Open Access Dissertation

Department

Mechanical Engineering

First Advisor

Ming Hu

Abstract

The quest for materials with extraordinary properties has been a longstanding endeavor in material science and engineering, driving future technological advancement. However, the discovery of such materials is non-trivial. Recent advancements in computational methods, particularly the integration of machine learning (ML) techniques with density functional theory (DFT), have opened new avenues for accelerating the discovery of materials with exceptional and extreme properties. This dissertation focuses on developing a synergistic approach and workflow combining ML and DFT to identify materials with properties that are pushed beyond current limits, using lattice thermal conductivity (LTC) as a case study of the workflow.

We begin by applying various machine learning (ML) algorithms, including Random Forest, Categorical Boosting (CatBoost), Extreme Gradient Boosting (XGBoost), Light Gradient Boosting Machine (LightGBM), the Atomistic Line Graph Neural Network (ALIGNN), the Orbital Graph Convolution Neural Network (OGCNN), and the Global Attention Graph Neural Network (deeperGATGNN), to predict and classify materials with low or high lattice thermal conductivity (LTC). This multi-algorithm approach balances the high accuracy of quantum-level calculations with the computational efficiency of classical methods. The iterative loop of training, evaluation, recommendation, and verification continues until no additional materials are identified for recommendation from the screening pool.
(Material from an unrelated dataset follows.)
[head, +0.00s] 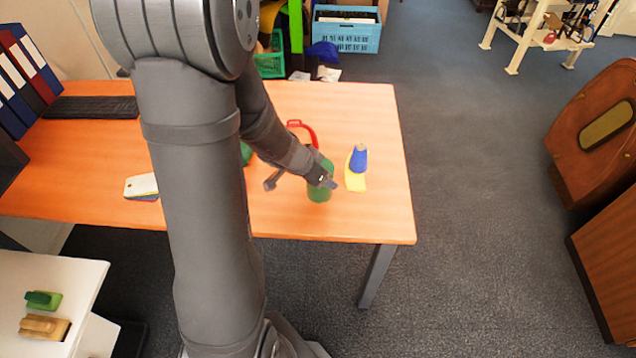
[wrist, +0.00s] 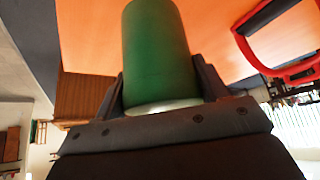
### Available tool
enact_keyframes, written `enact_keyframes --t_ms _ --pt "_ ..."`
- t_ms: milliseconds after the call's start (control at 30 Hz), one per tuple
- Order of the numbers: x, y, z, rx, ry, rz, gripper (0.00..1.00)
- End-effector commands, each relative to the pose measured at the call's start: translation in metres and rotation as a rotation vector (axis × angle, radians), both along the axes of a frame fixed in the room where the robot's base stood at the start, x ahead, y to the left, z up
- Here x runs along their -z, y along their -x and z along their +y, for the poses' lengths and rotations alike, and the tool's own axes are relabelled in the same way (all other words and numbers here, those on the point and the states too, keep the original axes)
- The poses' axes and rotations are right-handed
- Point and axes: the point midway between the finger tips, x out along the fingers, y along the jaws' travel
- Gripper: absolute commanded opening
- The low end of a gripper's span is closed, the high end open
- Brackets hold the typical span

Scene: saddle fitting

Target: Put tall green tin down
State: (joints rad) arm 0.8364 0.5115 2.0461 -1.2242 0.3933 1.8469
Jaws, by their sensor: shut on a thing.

A critical step in this workflow is the significant expansion of the unknown or untested materials pool. Traditional crystal structures for screening are sourced from existing databases such as the Materials Project and the Open Quantum Materials Database, limiting the screening pool. This dissertation addresses this limitation by generating new dynamically stable crystal structures using the graph theory-assisted universal structure searcher (MAGUS), combined with physical and chemical features learned from existing materials. This approach aims to discover more stable structures with extremely low LTC.

Additionally, we demonstrate the effectiveness of this methodology in other property domains, such as mechanical hardness and heat capacity. For example, using a deeperGATGNN model, we predicted the heat capacity of 32,026 structures, identifying 22 materials with high heat capacity, including MnIn2Se4, which exhibits an exceptionally high heat capacity exceeding that of Dulong-Petit limit at room temperature. These comprehensive efforts advance our understanding of material properties and hold significant potential for practical applications in energy conversion, storage, and advanced manufacturing.